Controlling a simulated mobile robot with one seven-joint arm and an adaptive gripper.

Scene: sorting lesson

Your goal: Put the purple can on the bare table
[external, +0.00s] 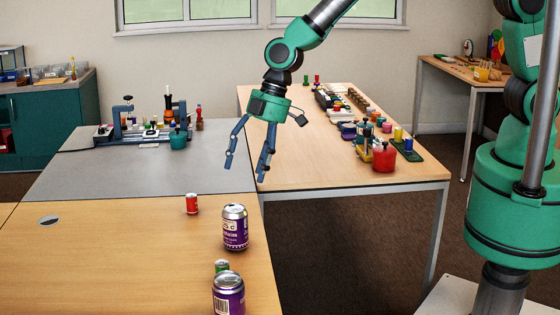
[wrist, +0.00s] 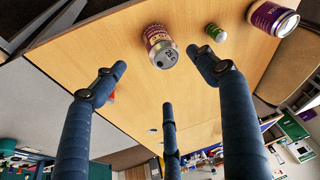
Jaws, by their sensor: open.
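Two large purple cans stand upright on the bare wooden table in the external view: one at mid-table (external: 235,229) and one at the front edge of the picture (external: 228,297), cut off at the bottom. Both also show in the wrist view, one near the middle top (wrist: 160,45) and one at the top right (wrist: 272,18). I cannot tell which one the task means. My gripper (external: 246,172) is open and empty, its fingers pointing down, above and behind the nearer-to-middle purple can. It touches no can. In the wrist view its fingers (wrist: 172,72) are spread apart.
A small red can (external: 192,203) stands left of the mid-table purple can. A small green can (external: 222,266) stands between the purple cans. The wooden table (external: 110,260) is clear on its left. A grey table (external: 85,175) and a cluttered side table (external: 310,172) lie behind.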

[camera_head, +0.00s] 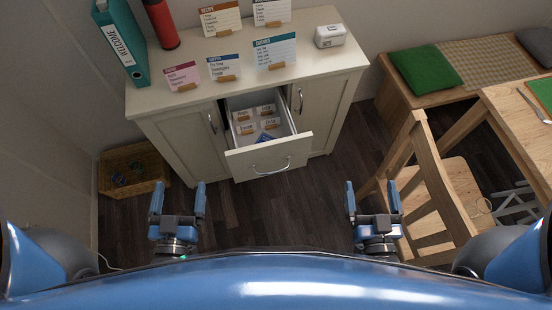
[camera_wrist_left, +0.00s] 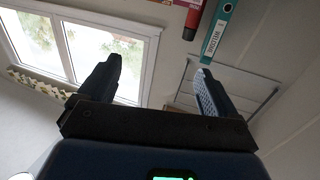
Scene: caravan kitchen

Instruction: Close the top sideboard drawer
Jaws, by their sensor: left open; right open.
#####
Required task:
Every record above should come back exactly, but without its pictures.

Exercise response:
Controlling a simulated mobile robot with one seven-joint arm and an adaptive gripper.

Scene: sorting lesson

Your goal: Put the purple can on the bare table
[external, +0.00s] 
[wrist, +0.00s] 
Jaws, by their sensor: open.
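Two large purple cans stand upright on the bare wooden table in the external view: one at mid-table (external: 235,229) and one at the front edge of the picture (external: 228,297), cut off at the bottom. Both also show in the wrist view, one near the middle top (wrist: 160,45) and one at the top right (wrist: 272,18). I cannot tell which one the task means. My gripper (external: 246,172) is open and empty, its fingers pointing down, above and behind the nearer-to-middle purple can. It touches no can. In the wrist view its fingers (wrist: 172,72) are spread apart.
A small red can (external: 192,203) stands left of the mid-table purple can. A small green can (external: 222,266) stands between the purple cans. The wooden table (external: 110,260) is clear on its left. A grey table (external: 85,175) and a cluttered side table (external: 310,172) lie behind.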

[camera_head, +0.00s] 
[camera_wrist_left, +0.00s] 
Scene: caravan kitchen

Instruction: Close the top sideboard drawer
Jaws, by their sensor: left open; right open.

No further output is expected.